Selamat Pagi, Jendral

Seadainya semua harus mengalah pasti tak terjadi demikian. Tak mudah dilupakan ketika perjanjian demi perjanjian dijabarkan bersama-sama. Terasa indah bukan? Namun detik-detik terakhir datang sebuah SMS, yang menceritakan bahwa bakal pendampingnya berubah 100%. Pilihan pendamping ternyata orang lain. Sakit hati, begitu kira-kira. Sebuah pengorbanan waktu dan impian, harapan ternyata terpuruk sampai disini. ”Kenapa kamu tidak bicara terlebih dahulu,”piluku .. Kini seketika semua berjalan mengikuti jam waktu berdetak

Mengingat usia persahabatan sudah mendekati hampir 6 tahun, namun begitu mudah jika semua pupus ditengah jalan. Surat tentang janji-janji kita, masih tersimpan dalam meja kerjaku. Padahal kita seperti bersaudara. Keluh kesah, kita jalin dengan saling pengertian. Sejak kau hadir, aku selalu memberikan saran yang terbaik.

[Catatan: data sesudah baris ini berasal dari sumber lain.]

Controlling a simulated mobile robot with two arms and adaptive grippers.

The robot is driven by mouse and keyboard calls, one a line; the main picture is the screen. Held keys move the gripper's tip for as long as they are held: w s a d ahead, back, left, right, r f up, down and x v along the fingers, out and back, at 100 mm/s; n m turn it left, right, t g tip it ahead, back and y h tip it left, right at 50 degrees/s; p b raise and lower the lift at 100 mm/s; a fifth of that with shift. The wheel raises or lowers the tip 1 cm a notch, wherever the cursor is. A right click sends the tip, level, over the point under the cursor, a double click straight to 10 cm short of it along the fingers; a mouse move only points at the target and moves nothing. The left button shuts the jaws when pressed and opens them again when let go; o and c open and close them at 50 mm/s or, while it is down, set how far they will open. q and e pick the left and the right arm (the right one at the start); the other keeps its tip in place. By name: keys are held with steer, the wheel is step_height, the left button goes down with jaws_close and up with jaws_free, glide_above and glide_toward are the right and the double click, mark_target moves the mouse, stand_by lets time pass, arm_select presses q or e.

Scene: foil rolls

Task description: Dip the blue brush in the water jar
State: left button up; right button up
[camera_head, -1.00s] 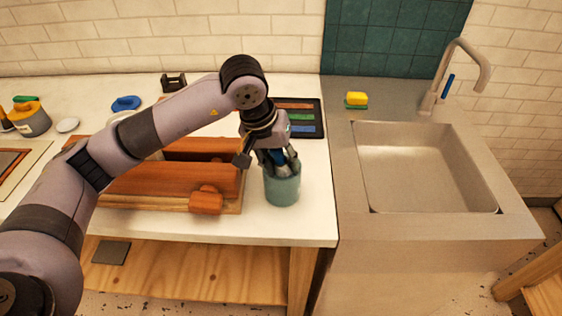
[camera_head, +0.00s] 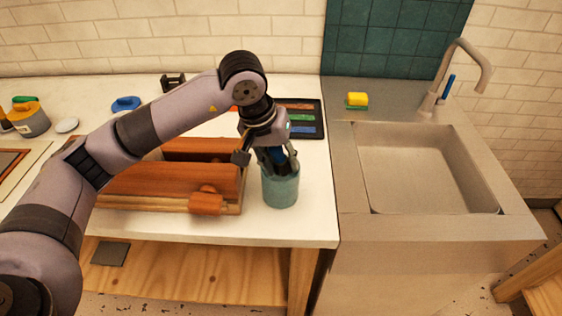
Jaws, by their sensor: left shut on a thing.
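The teal water jar (camera_head: 280,189) stands upright on the white counter, near its right end. My left gripper (camera_head: 277,158) is directly above the jar with its fingers pointing down at the mouth. It is shut on something slim, which its fingers mostly hide. I cannot make out the blue brush itself, nor whether its tip is inside the jar. My right gripper is not in view.
A wooden box (camera_head: 165,184) stands just left of the jar. A dark tray with coloured strips (camera_head: 302,118) lies behind the jar. To the right are a sink (camera_head: 425,170), a tap (camera_head: 465,62) and a yellow-green sponge (camera_head: 357,101).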

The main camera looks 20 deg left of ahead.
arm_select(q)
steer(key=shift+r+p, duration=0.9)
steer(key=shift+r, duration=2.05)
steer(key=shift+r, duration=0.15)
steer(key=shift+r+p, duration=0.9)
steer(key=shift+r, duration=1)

Apakah aku berdosa sehingga kau tetap memilih pendamping hidup yang lain. Padahal rasa memiliki aku hanya untukmu seorang. Dari nama-nama calon yang ingin berdamping, tak satupun namaku tercoreng dihatimu. Aku malu, aku malu, padahal aku sudah yakin kau adalah pendampingku kelak. Kini impian yang selama ini kita jalin, kini kandas ditengah jalan. Hanya isak tangis yang akhirnya selalu merindu, jika mengingat janji dan ucapan-ucapanmu.

Pesta kemeriahan sudah kau lakukan. Kantong ajaib, yang selama ini kau genggam erat, pastinya sudah terjawab. Sedih, pastinya. Kesal pastinya. Dalam benakku sosok laki-laki yang gagah berani membuat aku patah hati. Kenapa kau berpaling pada yang lain. Pastinya ada konspirasi dari orang terdekat yang membesarkan kamu bahkan tak segan ada tim membisik yang mengatakan agar selalu mencari teman dari kalangan berdarah biru. Atau apakah kau sudah enggan untuk berteman dari golongan aku. Atau apakah ada lobi dari hasil pergaulanmu terhadap orang asing yang bermain disini. Atau mereka enggan melihat umat islam akan berkuasa kelak.

Kini strategi apa yang kau akan kau genjarkan. Aku yakin kemenangan suaranmu melonjak drastis bukan karena pengikut atau teman-teman. Tapi memang kegagahanmu dalam berperan dalam sandiwara di negari ini selama 4 tahun. Kau telah menjadi aktor terbaik dinegeri ini, padahal aku ingat janjimu ketika 4 tahun lalu ketika kau masih berdiri tegak menjadi orang nomor satu di negeri impian ini.

Siapapun kau, kini menjadi bagian masa laluku. Kini kau sudah terkenal. Kau masih menjadi tanda tanya. Walau aku hadir ketika persta itu. Kau bersama pendampingmu berjabat tangan mesra. Secara fisik aku hadir dengan senyum khasku, tapi hati menjadi pilu. Sampai detik ini aku bersama teman seperjuangan, harus berhati-hati pada siapapun. Manis bibir bukan berarti manis dihati. Selamat pagi, Sang Jendral. Sambut harimu dengan cinta. Sang Khalik selalu melihat setiap langkahmu. Dan akupun segera merapat barisan pada sahabatku yang lain jika kau salah.